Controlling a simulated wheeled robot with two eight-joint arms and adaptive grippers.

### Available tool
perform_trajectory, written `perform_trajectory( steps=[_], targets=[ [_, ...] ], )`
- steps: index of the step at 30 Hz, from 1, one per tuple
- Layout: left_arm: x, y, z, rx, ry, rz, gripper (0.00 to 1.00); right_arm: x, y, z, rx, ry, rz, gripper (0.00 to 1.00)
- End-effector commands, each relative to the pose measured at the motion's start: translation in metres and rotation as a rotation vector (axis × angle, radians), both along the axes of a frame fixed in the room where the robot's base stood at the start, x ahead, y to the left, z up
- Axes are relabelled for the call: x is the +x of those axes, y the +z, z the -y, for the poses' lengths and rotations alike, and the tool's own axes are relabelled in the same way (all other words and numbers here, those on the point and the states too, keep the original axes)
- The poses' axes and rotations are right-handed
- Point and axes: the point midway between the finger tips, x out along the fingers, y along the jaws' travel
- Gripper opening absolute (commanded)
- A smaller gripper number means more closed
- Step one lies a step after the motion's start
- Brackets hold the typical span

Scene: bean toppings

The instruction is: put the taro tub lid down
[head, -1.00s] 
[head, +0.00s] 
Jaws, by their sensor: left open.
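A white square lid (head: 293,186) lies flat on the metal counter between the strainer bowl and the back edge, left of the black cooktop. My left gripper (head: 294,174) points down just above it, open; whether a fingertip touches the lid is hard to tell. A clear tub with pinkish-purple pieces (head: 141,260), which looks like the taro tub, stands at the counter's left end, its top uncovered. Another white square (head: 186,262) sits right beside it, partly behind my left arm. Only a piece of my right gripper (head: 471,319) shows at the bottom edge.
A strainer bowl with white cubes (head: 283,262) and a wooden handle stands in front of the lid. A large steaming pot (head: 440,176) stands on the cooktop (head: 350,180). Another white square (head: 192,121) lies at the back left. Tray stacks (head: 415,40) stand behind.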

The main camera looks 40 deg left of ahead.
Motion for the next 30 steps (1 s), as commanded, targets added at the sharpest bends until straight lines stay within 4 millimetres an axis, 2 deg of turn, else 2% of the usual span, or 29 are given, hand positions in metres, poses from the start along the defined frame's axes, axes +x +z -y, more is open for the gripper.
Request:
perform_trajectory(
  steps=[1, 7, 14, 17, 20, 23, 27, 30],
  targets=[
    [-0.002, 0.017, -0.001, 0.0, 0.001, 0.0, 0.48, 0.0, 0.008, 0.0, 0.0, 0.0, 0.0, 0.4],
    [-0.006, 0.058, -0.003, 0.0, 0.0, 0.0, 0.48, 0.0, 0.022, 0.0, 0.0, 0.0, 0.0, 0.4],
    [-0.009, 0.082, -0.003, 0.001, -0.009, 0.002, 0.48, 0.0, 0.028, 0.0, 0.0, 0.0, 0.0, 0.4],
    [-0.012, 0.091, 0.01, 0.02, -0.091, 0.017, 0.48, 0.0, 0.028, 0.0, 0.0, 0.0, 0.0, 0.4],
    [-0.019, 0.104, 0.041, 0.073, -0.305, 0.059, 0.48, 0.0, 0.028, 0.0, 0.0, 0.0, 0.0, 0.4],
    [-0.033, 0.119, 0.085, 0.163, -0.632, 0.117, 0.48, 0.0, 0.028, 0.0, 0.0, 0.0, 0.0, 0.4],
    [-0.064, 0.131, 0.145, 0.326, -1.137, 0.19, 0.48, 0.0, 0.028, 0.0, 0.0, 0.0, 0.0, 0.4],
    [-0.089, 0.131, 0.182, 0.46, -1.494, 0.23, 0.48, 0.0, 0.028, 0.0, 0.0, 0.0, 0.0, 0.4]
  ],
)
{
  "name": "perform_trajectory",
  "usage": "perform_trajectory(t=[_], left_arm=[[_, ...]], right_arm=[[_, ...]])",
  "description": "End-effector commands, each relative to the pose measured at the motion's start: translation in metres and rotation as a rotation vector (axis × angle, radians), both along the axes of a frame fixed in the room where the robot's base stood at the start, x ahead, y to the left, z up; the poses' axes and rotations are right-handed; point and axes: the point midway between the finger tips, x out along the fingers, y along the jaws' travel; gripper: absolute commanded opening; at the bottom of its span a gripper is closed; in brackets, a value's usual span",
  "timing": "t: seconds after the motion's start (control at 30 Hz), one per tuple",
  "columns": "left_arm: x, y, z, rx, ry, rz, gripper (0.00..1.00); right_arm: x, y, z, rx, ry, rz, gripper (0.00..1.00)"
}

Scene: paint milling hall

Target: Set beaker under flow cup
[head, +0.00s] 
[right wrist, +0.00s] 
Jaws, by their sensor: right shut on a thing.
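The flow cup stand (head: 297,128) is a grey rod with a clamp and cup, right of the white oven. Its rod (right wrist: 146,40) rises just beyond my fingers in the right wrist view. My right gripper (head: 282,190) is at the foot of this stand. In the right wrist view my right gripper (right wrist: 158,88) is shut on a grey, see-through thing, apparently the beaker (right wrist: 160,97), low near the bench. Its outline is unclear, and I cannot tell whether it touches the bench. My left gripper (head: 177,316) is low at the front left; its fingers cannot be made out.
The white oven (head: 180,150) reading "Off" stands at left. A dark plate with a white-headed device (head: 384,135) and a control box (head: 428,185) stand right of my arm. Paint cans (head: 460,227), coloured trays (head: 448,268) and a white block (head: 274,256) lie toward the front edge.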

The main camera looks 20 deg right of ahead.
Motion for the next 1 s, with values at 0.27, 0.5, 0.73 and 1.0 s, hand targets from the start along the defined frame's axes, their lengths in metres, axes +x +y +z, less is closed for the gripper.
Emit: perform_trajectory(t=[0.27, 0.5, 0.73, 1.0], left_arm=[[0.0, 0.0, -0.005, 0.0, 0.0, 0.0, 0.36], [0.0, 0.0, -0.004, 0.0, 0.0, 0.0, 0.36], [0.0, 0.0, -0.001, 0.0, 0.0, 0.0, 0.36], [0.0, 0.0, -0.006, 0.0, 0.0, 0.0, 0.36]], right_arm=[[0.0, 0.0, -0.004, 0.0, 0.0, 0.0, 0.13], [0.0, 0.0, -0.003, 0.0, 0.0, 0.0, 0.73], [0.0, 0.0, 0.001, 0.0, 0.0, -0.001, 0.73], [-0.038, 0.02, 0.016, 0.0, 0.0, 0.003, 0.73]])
════════════════
INSTRUCTIONS TO FOLLOW:
Work out how many lines in the records above contain the word "base", and reply with that number alone.

WRITTEN REPLY:
2